Report the number of lines that include "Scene", with no additional text.

══ Material for this task ══

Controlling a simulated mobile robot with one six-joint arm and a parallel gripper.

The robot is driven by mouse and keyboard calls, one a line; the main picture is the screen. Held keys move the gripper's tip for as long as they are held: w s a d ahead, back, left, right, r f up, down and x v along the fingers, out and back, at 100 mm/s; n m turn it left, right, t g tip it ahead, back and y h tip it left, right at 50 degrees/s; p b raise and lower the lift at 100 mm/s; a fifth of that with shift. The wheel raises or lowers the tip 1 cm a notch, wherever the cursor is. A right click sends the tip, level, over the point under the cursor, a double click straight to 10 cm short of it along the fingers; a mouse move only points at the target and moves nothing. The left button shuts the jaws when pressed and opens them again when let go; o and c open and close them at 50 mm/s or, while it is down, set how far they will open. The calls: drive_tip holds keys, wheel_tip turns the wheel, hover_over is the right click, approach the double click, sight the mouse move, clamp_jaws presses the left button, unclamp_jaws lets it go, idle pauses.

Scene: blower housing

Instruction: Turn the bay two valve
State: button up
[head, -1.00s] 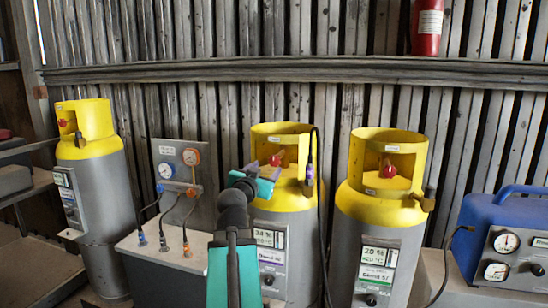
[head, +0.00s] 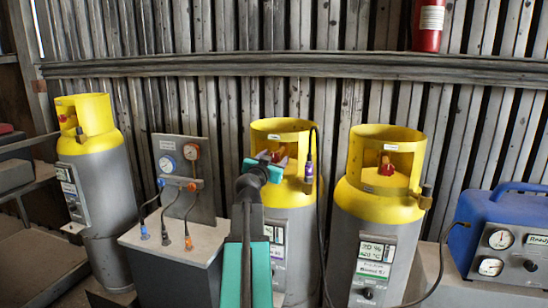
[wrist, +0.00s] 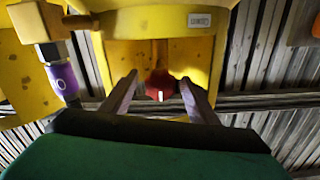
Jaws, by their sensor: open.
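Three grey cylinders with yellow collars stand in a row. The middle cylinder (head: 298,225) has its collar opening partly covered by my arm in the head view. In the wrist view its red valve knob (wrist: 160,85) sits inside the yellow collar (wrist: 160,22). My gripper (wrist: 160,92) is open, one finger on each side of the knob, with no clear contact showing. In the head view my gripper (head: 274,158) is at this collar's opening. Red knobs also show on the right cylinder (head: 386,168) and at the left cylinder's collar (head: 64,118). The bay labels are too small to read.
A hose with a purple fitting (wrist: 62,80) hangs beside the middle collar, left in the wrist view. A gauge panel (head: 180,180) with hoses stands left of my arm. A blue machine (head: 510,235) stands at the right. A corrugated wall (head: 230,110) is behind.

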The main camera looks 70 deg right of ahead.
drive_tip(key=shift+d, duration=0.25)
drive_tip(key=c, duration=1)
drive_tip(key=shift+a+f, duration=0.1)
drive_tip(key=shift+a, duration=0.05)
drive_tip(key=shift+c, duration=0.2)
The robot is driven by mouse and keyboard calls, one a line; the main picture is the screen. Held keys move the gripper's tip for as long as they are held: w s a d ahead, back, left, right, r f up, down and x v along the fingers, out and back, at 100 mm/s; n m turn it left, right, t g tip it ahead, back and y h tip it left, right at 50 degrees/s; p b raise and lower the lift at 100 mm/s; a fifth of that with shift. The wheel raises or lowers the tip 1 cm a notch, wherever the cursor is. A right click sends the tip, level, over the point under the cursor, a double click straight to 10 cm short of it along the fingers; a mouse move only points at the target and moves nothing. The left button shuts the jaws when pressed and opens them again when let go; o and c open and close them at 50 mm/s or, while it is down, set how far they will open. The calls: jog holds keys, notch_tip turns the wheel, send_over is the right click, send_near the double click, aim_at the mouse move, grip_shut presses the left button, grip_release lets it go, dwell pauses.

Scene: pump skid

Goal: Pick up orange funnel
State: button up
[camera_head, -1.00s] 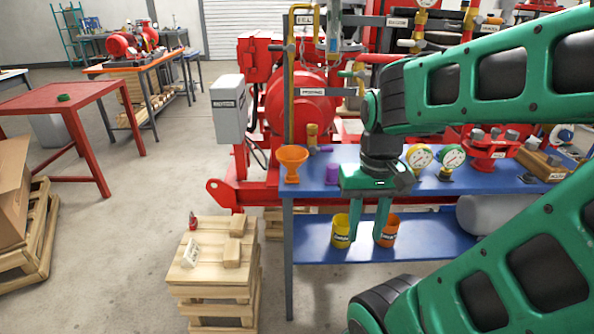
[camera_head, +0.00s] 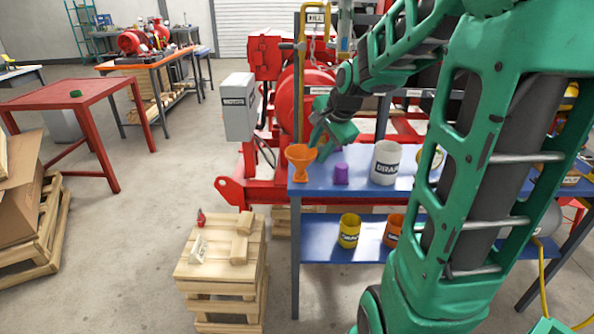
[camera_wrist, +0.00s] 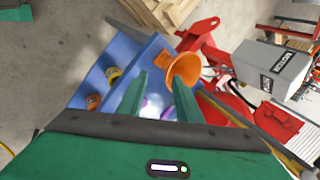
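The orange funnel (camera_head: 300,157) stands upright, wide mouth up, at the left end of the blue table's top. In the wrist view the funnel (camera_wrist: 184,68) is just beyond the tip of the right finger. My gripper (camera_head: 318,138) is above the table, close to the funnel on its right and back side. In the wrist view my gripper (camera_wrist: 157,77) has its two fingers apart with nothing held between them. Whether a finger touches the funnel I cannot tell.
A purple cup (camera_head: 341,173) and a white DRAIN container (camera_head: 385,162) stand right of the funnel. Yellow (camera_head: 349,230) and orange (camera_head: 394,230) cans sit on the lower shelf. A grey box (camera_head: 239,107) and red pump frame stand behind. A wooden crate stack (camera_head: 217,275) is front left.

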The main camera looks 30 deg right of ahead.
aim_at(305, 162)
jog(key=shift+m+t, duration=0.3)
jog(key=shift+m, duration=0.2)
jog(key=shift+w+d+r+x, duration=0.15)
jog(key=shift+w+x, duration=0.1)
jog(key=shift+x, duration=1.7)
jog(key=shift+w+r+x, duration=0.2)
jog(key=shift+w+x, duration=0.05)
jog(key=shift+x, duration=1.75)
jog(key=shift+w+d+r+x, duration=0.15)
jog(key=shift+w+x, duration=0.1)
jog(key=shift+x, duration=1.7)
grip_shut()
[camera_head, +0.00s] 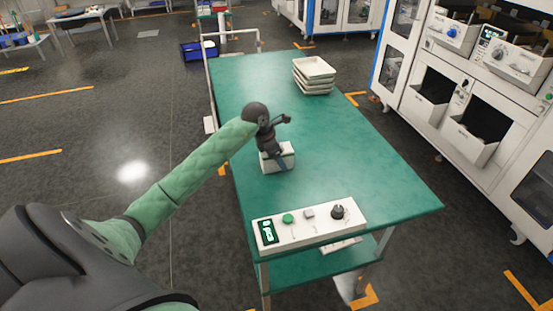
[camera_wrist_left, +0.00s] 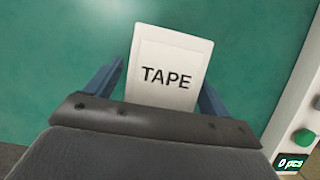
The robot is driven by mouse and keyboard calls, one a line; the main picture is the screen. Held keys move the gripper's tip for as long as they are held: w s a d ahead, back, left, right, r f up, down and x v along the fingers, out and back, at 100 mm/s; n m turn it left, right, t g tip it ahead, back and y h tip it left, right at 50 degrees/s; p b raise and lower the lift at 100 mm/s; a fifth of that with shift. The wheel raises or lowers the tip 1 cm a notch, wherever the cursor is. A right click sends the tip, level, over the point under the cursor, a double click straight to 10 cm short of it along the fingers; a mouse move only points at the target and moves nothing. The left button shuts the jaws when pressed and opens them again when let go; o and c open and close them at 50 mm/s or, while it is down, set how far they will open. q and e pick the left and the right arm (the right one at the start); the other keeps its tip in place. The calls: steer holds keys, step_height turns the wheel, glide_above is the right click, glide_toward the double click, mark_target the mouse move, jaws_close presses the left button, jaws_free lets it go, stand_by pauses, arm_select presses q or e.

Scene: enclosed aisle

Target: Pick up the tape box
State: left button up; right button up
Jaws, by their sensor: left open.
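The tape box is a white box marked TAPE (camera_wrist_left: 168,62) on the green table (camera_head: 355,150). In the head view the box (camera_head: 286,157) shows partly behind my left gripper (camera_head: 272,160), which is over it. In the left wrist view my left gripper (camera_wrist_left: 160,95) is open, with one blue finger on each side of the box. A narrow green gap shows beside the box at each finger. The near end of the box is hidden by the gripper body. My right gripper is in neither view.
A white control panel (camera_head: 318,226) with a green button and a black knob is at the table's near edge. A stack of white trays (camera_head: 313,75) stands at the far end. White cabinets (camera_head: 480,110) line the right side. The table's middle right is clear.

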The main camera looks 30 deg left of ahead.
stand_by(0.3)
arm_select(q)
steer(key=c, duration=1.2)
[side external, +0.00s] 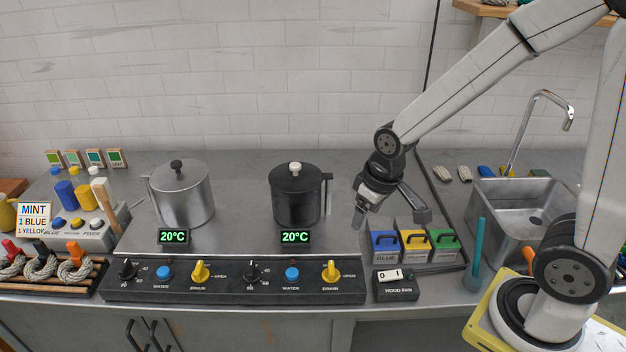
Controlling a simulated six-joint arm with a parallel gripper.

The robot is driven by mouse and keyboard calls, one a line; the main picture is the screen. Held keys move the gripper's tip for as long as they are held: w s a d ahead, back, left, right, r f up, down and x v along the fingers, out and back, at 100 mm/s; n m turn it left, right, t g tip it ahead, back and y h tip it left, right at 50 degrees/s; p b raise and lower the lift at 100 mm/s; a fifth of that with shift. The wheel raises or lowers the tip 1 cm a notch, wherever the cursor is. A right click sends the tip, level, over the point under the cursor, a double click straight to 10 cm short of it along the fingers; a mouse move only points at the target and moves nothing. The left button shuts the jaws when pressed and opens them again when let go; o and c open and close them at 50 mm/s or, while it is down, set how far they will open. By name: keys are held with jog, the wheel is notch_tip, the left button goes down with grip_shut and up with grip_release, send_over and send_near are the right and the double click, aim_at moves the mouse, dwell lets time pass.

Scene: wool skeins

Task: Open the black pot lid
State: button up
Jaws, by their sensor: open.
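The black pot (296,204) stands upright on the steel counter, right of the silver pot. Its black lid (296,177) sits on top, closed, with a pale knob (295,168) at the centre. A dark side handle is on the pot's right. My gripper (386,218) is to the right of the black pot, pointing down, open and apart from the lid. It is lower than the lid knob in the picture and above the counter near the coloured boxes.
A silver pot (181,196) stands on the left. Blue, yellow and green handled boxes (414,246) lie just below my gripper. A control panel (235,280) with knobs runs along the front. A sink (522,215) with a tap is at the right.

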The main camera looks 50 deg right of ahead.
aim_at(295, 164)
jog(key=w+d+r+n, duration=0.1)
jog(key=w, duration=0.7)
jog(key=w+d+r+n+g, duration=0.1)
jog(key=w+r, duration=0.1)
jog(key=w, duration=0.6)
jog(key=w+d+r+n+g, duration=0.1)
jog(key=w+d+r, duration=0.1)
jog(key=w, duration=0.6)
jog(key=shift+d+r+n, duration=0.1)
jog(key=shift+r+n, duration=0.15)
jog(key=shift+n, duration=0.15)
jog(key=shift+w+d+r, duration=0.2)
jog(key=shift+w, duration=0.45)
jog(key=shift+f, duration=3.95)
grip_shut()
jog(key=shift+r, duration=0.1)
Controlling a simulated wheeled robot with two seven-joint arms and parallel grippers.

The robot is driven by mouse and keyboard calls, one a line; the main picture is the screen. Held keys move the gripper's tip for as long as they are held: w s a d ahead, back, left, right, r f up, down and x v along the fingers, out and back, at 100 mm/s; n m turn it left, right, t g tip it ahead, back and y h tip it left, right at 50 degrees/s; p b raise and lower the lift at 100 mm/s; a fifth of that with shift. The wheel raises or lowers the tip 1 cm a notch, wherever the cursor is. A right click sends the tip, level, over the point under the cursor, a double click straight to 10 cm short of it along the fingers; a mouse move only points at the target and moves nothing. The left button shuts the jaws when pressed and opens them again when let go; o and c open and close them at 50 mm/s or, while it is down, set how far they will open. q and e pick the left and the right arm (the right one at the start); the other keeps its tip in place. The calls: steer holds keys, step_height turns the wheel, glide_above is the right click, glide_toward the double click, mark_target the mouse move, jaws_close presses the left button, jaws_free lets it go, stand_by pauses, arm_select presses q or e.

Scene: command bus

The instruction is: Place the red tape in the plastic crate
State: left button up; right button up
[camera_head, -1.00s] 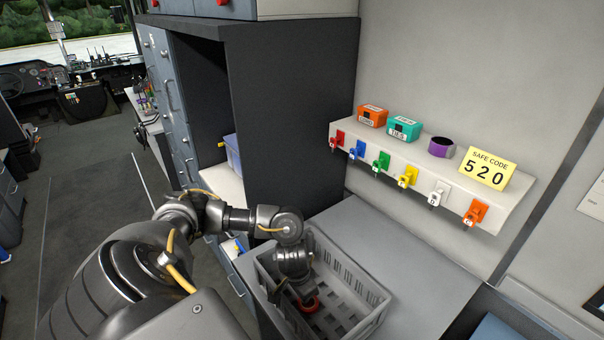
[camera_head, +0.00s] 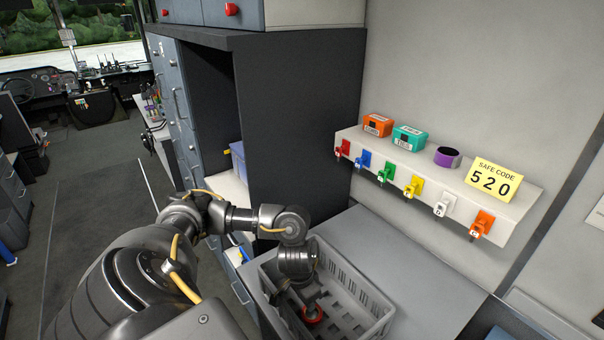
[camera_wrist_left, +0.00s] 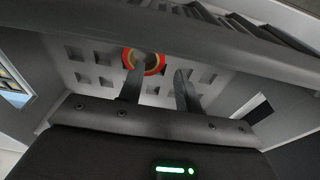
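The red tape (camera_head: 313,315) is a small ring inside the grey plastic crate (camera_head: 368,292), low near its front left part. My left arm reaches down into the crate, and its gripper (camera_wrist_left: 160,82) has its two fingers spread apart. In the left wrist view the tape (camera_wrist_left: 157,63) lies at the fingertips. The left finger overlaps the ring's near side; I cannot tell whether its tip is inside the ring. The right finger stands clear of the tape. The crate floor with square holes shows behind. My right gripper is not in view.
The crate stands on a grey counter (camera_head: 400,245). A wall shelf (camera_head: 450,185) holds an orange box (camera_head: 378,124), a teal box (camera_head: 410,138), a purple tape (camera_head: 447,157) and a yellow safe-code sign (camera_head: 493,180), with several coloured keys hanging below. A dark cabinet (camera_head: 300,110) rises behind the crate.

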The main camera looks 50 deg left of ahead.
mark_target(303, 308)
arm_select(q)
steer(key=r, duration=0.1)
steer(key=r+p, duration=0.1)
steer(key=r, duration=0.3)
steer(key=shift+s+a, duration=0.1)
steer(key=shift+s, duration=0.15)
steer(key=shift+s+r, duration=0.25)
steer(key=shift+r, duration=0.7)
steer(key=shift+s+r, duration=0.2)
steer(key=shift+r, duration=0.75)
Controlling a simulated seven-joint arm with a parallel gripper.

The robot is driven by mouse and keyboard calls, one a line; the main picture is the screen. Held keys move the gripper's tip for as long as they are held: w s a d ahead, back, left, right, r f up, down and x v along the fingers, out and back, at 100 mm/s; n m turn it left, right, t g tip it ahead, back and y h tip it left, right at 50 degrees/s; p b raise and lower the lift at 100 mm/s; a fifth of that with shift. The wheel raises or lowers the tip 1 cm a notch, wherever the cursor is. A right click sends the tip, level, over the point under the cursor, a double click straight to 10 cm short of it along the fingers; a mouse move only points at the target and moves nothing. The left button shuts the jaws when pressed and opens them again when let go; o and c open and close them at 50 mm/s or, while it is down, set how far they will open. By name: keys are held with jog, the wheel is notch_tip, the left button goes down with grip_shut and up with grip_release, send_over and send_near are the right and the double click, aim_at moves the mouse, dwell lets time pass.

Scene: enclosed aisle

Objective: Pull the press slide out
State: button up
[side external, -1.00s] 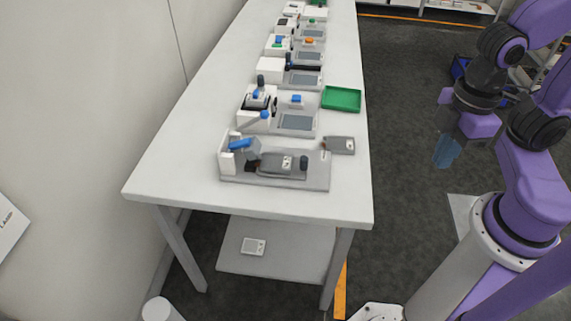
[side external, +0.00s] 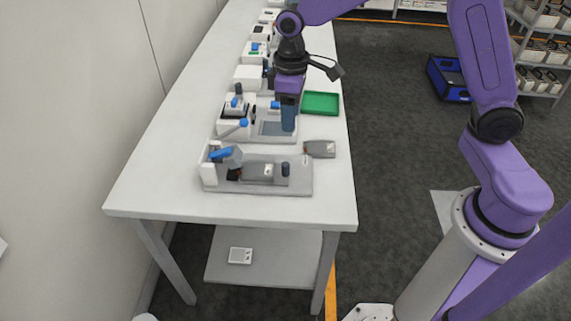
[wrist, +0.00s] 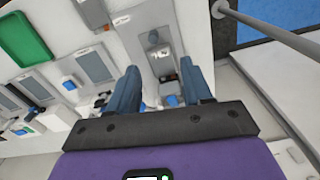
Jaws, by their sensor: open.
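The press (side external: 304,187) stands at the near end of the white bench, on a long grey base with a blue-ended lever (side external: 220,154) at its left. Its grey slide (side external: 254,180) lies along the base and has an upright dark knob (side external: 285,168) near its right end. My gripper (side external: 288,128) is above the bench, behind the press in the side view; its blue fingers point down. In the wrist view my gripper (wrist: 160,72) is open and empty, with the press between and beyond its fingers. The knob (wrist: 153,37) shows there, apart from both fingers.
A loose grey block (side external: 320,149) lies right of the press. A green tray (side external: 320,103) sits at the bench's right edge. A second fixture with a blue-knobbed lever (side external: 244,123) stands behind the press, with several more beyond. The bench front is clear.

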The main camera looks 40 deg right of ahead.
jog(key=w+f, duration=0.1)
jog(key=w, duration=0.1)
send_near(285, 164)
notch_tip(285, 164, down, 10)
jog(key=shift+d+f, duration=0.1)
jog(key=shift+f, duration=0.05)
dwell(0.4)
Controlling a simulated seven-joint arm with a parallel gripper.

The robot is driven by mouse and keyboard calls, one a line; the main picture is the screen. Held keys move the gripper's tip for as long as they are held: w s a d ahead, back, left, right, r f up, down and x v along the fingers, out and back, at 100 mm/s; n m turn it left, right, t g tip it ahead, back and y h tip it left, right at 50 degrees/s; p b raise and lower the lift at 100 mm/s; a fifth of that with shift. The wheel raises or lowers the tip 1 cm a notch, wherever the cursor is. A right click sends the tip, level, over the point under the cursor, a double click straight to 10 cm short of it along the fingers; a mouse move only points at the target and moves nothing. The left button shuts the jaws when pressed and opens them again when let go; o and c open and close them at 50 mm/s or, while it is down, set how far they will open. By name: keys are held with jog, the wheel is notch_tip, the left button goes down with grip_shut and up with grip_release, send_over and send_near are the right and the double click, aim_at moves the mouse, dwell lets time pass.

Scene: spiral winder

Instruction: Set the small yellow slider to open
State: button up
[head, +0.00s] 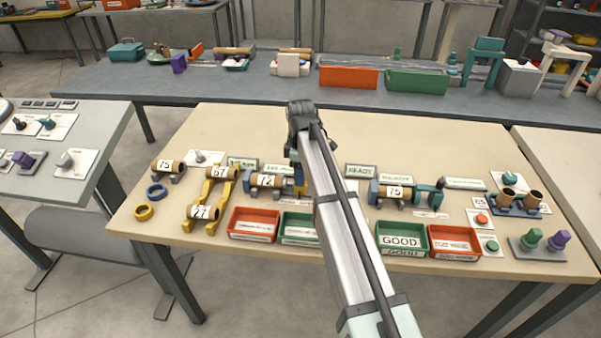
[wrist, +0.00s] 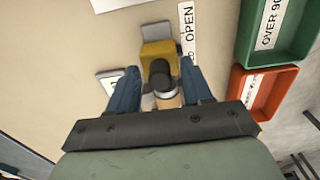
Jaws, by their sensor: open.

═══

- **Reply**
7